Our first stop was at these amazing man-made floating islands made solely out of reeds. The about 2,000 Uros people have lived on these islands for thousands of years and literally make everything out of reeds by hand - huts, boats, furniture, and like I said, even the islands themselves! It was a really crazy feeling walking around the squishy, forgiving reed - ground - it was kind of like a giant haystack. We walked around the islands and took a reed-boat to another. Martin opted for a half day tour to get on a nicer bus back to Arequipa.
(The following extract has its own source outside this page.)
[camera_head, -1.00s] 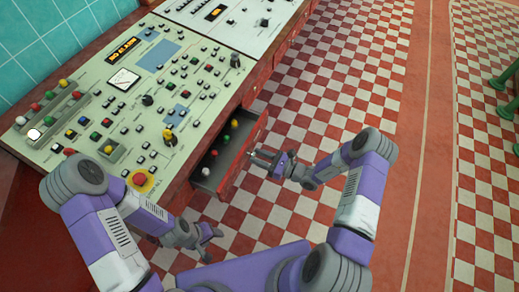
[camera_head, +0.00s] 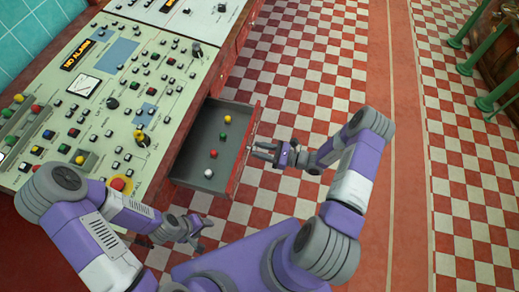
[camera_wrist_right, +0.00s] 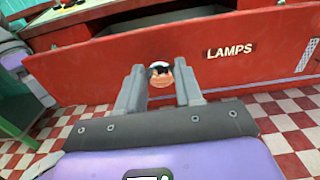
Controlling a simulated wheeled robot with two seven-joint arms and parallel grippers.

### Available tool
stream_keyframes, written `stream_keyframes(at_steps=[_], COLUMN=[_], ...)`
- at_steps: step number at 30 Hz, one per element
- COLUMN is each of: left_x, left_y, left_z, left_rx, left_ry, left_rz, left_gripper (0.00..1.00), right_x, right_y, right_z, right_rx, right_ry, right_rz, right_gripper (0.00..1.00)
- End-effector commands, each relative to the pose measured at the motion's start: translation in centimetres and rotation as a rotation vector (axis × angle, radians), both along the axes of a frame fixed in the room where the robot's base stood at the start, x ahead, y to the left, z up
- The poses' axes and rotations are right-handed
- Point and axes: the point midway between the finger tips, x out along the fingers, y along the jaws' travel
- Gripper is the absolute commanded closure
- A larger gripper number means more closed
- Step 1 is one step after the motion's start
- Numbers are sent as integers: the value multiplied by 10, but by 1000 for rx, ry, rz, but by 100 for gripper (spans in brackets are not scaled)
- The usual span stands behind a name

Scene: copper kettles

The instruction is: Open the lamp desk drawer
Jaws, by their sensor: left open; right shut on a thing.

On my own now, I'm continuing on to the island of Taquile which is another 2.5 hrs from the floating islands. There are two main indigenous cultures that inhabit this area of Peru - the Aymara and Quechua - each with different languages. These are pre-Inca cultures that have retained their traditions for thousands of years. Taquile is primarily a Quechua island, and about 6,000 people live there. They have their own sets of laws, and are isolated from the rest of Peru. The town square is situated at the top of the island as requires about a 25minute hike up, which is no fun at this altitude. The top of the island has fantastic views of the surrounding lake and mountain ranges in Bolivia. I decided to skip lunch (well I had no money) and ate a tangerine, banana, and Snickers I had brought along the way. I'm perched up on top of a cliff overlooking the lake now, and the view is spectacular. The lake is very peaceful and quiet. After this stop, we get back on the boat and head back to Puno.

Tomorrow morning I head back to Lima for one more day, and then it's back to the U.S.